After a short break, our On The Radar feature returns with 5 more musical nuggets that we’ve unearthed for you this week. It sees the return of Florence Welch in all her shouty, emotive glory, the second single from William Doyle’s (alias East India Youth) hugely anticipated follow-up to last year’s Mercury-nominated debut, and a retro neo-punk gem from promising up-and-comer Courtney Barnett.
Florence + The Machine – What Kind of Man
‘What Kind Of Man’ extends Florence’s penchant for indefinite warbling and the Machine’s for making lots of loud drum noises. It’s angsty, confident and will satisfy her legion of die hard fans. Yet her only nod towards any respect of sonic or stylistic evolution is to add some horns into the mix. As a follow up to last lead single ‘What The Water Gave Me’, it’s disappointingly lacklustre. ‘What The Water Gave Me’ in turn was a lesser lead single to its predecessor ‘Kiss With A Fist’. This isn’t to say that Florence’s shelf life is depreciating at any rapid pace – at three albums in she’ll likely headline with plenty of gusto half of the UK’s medium sized festivals this summer. Yet in spite of a strong enough effort here, her brash, art-rock charms feel a touch on the wane.
East India Youth – TURN AWAY
This week’s undisputed best of the bunch, East India Youth fans were still recovering from the aftershock of momentous lead single CAROUSEL when they were last night treated to another sublime, soaring beauty from 24 year old electronic maestro Doyle. TURN AWAY takes all the best dynamics from 2014’s Total Strife Forever – the gut-wrenching melodies, densely composed synths and inspired use of space – and brings to them a new cohesion and concerted sense of direction. Sophomore record Culture of Volume is released in April 6. Set the date. It’s going to be magnificent.
Joey Bada$$ – Like Me ft. BJ the Chicago Kid
The latest single from Brooklyn-based Joey’s January debut B4.BA.$$ (dollar signs mandatory) is a loosely produced, level-headed record that won’t put a stopper in the influx of comparisons to fellow New York rap legends Notorious B.I.G and Nas.

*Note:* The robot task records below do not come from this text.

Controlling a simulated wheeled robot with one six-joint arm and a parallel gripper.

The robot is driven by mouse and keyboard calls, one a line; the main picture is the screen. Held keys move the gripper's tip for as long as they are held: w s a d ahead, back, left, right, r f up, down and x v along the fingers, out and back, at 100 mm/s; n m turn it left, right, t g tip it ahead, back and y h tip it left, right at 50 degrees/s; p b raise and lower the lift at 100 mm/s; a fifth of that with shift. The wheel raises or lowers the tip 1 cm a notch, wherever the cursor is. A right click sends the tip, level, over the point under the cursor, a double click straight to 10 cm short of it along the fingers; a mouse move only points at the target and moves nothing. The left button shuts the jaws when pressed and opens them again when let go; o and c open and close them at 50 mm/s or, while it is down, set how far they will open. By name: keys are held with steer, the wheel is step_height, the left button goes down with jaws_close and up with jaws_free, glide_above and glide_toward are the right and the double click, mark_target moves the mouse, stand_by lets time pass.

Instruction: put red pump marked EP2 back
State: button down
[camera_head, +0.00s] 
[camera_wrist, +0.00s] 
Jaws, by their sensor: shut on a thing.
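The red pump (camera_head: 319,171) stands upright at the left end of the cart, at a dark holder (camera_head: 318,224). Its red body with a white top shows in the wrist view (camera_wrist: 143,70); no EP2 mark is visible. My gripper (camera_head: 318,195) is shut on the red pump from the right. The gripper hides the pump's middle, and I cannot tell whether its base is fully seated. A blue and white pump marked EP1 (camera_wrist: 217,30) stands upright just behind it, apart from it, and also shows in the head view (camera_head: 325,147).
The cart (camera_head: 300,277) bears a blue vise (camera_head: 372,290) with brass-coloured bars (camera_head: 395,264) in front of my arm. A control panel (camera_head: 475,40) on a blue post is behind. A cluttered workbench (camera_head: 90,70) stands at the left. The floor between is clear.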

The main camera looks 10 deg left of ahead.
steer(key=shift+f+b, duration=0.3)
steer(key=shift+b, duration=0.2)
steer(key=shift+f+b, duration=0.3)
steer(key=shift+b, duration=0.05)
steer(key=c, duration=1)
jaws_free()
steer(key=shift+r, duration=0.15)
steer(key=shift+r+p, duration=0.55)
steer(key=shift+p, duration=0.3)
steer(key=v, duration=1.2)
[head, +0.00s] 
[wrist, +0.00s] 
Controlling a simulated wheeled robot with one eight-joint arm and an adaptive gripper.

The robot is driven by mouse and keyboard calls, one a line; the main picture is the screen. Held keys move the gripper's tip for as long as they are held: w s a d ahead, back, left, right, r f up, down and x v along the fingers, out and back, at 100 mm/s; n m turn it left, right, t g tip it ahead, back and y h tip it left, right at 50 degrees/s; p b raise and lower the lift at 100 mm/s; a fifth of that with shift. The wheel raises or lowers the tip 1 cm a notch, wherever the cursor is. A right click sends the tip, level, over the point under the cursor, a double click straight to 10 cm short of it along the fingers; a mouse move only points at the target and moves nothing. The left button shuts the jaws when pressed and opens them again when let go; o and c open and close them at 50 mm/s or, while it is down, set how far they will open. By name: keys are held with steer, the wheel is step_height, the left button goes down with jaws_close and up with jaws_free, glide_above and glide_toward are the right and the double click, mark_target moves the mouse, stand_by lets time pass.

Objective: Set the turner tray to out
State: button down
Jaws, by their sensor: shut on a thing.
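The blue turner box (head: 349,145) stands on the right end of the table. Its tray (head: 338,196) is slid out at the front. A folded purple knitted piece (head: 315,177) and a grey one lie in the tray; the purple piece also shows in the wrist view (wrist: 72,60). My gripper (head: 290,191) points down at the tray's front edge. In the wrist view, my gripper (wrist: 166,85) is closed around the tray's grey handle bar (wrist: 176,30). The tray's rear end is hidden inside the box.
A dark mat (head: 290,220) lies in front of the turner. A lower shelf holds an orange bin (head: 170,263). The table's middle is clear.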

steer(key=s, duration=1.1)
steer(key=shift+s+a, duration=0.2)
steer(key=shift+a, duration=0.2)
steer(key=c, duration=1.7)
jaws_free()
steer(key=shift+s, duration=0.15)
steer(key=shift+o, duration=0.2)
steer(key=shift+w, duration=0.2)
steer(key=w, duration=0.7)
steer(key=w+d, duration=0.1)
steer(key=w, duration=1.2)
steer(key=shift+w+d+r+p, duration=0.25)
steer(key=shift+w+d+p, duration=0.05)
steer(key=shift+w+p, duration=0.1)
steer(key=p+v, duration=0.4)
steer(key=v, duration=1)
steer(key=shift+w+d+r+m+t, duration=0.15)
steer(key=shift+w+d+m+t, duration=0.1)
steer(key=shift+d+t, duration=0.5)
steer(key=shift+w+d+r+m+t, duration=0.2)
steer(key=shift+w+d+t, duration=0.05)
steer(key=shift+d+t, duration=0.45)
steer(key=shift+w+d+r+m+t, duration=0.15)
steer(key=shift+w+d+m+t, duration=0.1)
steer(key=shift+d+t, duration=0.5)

The assured lyricism and flow on ‘Like Me’ questions why it is that Joey has consistently been overshadowed by rap contemporary Kendrick Lamar; the latter surely composes the better hooks and offers the stronger sense of innovation in the hip-hop genre, but Joey’s observations and understated delivery are embedded in a much larger and more earthly rap heritage, which he himself is working to further. He currently lacks the big numbers and slick styling of Kendrick, but there’s a surplus of promise on show.
HONNE – All In The Value
Don’t throw HONNE onto the mounting pile of classic future-soul and forget about them just yet – the music of the London-based duo is well worth setting aside. Their debut is slated for November, so there’s plenty of time for the guys to generate the kind of hype that surrounded releases by sonic bedfellows Frank Ocean and Sampha. Conversely, their challenge could be keeping up interest for such a length of time, such is the subtlety and reservedness of their sound. ‘All In The Value’ sets a promising precedent though – it scores just the right balance of funk and flair to carve out a distinguishable niche.
Courtney Barnett – Pedestrian At Best
A close runner up to East India Youth for pick of the week, emerging new talent Courtney Barnett nails it perfectly with this Blur-esque spoken word sensation that has garnered her the support of Zane Lowe and a whole load of industry tastemakers. Her Australian twang introduces just the right flavour of sharpness to this artfully frayed alt-punk number; check out her track ‘Avant Gardener’ to sample more of her brilliantly weighed nonchalant rock. She’s already found her way onto a host of UK festival lineups including Green Man and Pitchfork. You won’t be escaping her for long.